How will this new technology affect auto insurance premiums?
The same HBR study projects that the auto insurance industry could see a $25 billion loss of premiums by 2035 as a result of driverless car technology. Even in a $200 billion auto insurance market, a $25 billion hit is significant.
Why the revenue dip? The reasoning goes something like this: 90 percent of motor vehicle crashes are caused (in part) by human error, according to a study by the Center for Internet and Society. The theory goes that if driverless car technology significantly reduces the “human” factor, the potential liability to that driver would also be greatly reduced. And if the human liability is decreased, then the lower level of risk could be reflected in reduced premiums for policyholders.
Could driverless cars eventually put the auto insurance industry out of business?
Doubtful. Many insurance experts speculate that since autonomous car manufacturers will be assuming more risk than the humans in the vehicle going forward, the insurance liability should fall on the automaker, not the driver.

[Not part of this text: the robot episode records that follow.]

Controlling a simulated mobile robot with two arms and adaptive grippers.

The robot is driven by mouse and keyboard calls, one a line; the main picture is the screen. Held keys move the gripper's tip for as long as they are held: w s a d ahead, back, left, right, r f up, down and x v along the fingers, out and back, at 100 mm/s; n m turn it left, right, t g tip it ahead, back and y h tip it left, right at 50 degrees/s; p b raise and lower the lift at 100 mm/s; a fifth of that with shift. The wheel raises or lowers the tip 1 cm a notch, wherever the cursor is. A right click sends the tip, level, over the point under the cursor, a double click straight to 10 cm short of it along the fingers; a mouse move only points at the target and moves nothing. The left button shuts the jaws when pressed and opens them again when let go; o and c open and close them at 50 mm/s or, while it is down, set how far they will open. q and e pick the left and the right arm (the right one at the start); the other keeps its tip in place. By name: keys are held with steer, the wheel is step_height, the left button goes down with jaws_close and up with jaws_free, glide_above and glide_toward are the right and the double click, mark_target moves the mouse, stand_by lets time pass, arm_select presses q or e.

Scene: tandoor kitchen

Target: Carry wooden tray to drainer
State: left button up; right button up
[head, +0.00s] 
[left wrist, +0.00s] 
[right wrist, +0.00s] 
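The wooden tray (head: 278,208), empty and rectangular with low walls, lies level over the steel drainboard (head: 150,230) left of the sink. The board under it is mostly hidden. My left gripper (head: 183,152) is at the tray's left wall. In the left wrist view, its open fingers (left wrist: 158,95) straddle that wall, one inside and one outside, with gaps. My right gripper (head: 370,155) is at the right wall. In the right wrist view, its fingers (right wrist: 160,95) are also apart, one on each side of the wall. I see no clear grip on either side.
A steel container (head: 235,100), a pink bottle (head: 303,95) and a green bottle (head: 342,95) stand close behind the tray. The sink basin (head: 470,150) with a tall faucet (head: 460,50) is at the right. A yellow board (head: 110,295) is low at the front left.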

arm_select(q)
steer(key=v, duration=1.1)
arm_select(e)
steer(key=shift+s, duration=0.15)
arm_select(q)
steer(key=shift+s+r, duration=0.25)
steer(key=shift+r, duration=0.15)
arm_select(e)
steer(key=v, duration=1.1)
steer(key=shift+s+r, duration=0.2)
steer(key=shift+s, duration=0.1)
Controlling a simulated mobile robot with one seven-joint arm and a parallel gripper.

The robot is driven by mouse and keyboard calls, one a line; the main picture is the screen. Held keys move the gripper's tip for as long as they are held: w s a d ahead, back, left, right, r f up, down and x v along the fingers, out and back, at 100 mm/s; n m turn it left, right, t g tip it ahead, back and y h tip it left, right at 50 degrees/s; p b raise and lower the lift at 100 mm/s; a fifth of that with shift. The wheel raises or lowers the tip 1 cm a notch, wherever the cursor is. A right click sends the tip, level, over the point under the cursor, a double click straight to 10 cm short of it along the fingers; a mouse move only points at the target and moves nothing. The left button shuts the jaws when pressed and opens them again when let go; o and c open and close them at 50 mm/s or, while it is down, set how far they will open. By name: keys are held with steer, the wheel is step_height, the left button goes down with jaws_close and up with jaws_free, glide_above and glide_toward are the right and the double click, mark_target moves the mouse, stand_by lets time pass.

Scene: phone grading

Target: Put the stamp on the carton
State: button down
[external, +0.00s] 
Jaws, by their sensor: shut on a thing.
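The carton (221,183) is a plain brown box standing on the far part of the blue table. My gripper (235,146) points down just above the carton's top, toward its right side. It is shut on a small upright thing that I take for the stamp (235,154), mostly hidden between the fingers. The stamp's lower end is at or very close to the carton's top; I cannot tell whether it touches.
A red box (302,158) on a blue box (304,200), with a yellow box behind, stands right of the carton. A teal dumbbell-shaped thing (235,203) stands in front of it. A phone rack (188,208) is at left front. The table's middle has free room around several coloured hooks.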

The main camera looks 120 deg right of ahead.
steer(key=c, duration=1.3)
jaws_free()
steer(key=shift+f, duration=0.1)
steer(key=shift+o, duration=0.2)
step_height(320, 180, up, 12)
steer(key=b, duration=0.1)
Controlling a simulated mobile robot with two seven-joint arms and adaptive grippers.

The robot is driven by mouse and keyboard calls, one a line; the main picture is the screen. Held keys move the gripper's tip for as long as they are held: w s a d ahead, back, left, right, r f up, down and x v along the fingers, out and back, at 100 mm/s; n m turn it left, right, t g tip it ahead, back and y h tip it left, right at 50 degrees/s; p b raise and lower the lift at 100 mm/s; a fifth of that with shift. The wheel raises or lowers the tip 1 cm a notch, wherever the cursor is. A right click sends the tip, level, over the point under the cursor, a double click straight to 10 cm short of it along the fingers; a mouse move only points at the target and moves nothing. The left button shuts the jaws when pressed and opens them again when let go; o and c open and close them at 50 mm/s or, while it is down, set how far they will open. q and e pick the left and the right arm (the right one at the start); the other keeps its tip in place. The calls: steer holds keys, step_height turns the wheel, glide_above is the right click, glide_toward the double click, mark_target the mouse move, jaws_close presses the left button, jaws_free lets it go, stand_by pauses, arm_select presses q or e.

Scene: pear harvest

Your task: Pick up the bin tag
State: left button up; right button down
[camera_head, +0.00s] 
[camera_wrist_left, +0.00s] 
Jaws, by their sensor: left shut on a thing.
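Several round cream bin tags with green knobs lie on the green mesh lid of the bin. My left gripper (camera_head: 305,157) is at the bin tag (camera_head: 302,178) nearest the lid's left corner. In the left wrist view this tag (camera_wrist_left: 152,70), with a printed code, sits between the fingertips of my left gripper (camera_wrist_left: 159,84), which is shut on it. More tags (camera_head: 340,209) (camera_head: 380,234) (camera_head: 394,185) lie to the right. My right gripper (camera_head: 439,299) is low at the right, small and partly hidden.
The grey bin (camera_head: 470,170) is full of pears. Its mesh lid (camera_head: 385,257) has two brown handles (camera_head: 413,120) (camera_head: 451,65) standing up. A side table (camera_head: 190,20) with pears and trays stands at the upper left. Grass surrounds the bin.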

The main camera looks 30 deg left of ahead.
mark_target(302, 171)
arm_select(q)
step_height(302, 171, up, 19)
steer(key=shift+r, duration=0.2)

“Under the current structure that we have today, it is the manufacturers who will bear the liability in that situation, because the driver isn’t going to be doing anything,” says Geoffrey Drake, a partner at King & Spalding’s Tort Litigation & Environmental Group, in a recent Business Insider article.
The additional insurance liability coverage would be added to price of the vehicle. According to a report on NPR, Michigan recently passed a law that mandates that driverless car manufacturers must assume liability for all of its vehicles.
But there is a bright side for car manufacturers. Shifting the liability insurance burden to the automakers could be very beneficial to them, from a business perspective, in the form of new, untapped revenue streams. First, if driverless car companies get into the auto insurance business, it could open up a whole new profit center for the company. Second, the data collected from the “Autopilot” system, could be used internally and externally. The analytics on that data could be used in many ways, including sharpening customer profiling. Sharper and more data-rich consumer profiles could make future sales and marketing initiatives more precise in execution.
“I think the (auto) companies with really strong brand positioning, if they get out in front of this, and used the big data and analytics and real time situational awareness, they’ll do just fine to create new value,” says Lawrence Burns, a retired GM executive and professor, in a 2016 article in Forbes.
If I get a driverless car, I don’t really have to pay attention to my driving, right?
If you think being in the driver’s seat of a driverless car will now allow you to simultaneously play a video game, tweet your peeps, put on make-up, and Instagram your breakfast burrito…snap out of it! Driving a car is serious business. It doesn’t matter who (or what) is actually controlling the vehicle. That responsibility shouldn’t be taken lightly.
Are driverless cars accident-proof?
No. Driverless cars are NOT perfect. At least not so far. According to the Business Insider, in May 2016, a Tesla Model S with Autopilot, was involved in a major accident, killing its owner. The Tesla failed to brake when a truck made a left turn in front of it. The car’s sensors failed to react to the truck’s turn…and the driver paid the ultimate price. “The self-driving cars will need to have data recorders which will give all the information needed to determine the circumstances around a crash. This will then be up to the courts to elevate this (issue) and decide on the liabilities,” says Anders Eugensson, Volvo’s director of government affairs.
Does that mean that auto insurance for drivers will eventually become obsolete?
Probably not. Here’s why. There was an ironic epilogue to the Tesla Model S accident referenced above. After a six-month investigation, the National Highway Traffic Safety Administration (NHTSA) determined that Tesla’s Autopilot system was not at fault, because the driver himself had a full 7 seconds to brake the car, but failed to do so.
In this case, the deceased driver could’ve been held libel for this particular accident, not the auto manufacturer, so there are grey areas, for sure. Especially if liability lawyers are involved. So it’s probably still prudent for drivers to carry some form of liability insurance protection on themselves (and potential passengers) as a precaution.
The good news is, if the number of auto accidents does drop significantly, insurance companies could potentially start lowering premiums to consumers. And if insurers are allowed access to the data gathered by these Autopilot-type systems, this data could be beneficial in helping insurance companies develop more precise underwriting models.
What is the long-term future for driverless cars?
Who knows? A lot will depend on how many auto accidents can be attributed to driverless cars, and how much of a financial liability (i.e. lawsuits, product recalls, etc.) these cars pose for their manufacturers. If driverless cars can put a significant dent in lowering the annual motor vehicle traffic death rate in the U.S. (over 35,000 in 2015, according to the NHTSA), then these automatic autos are more than likely to be here to stay.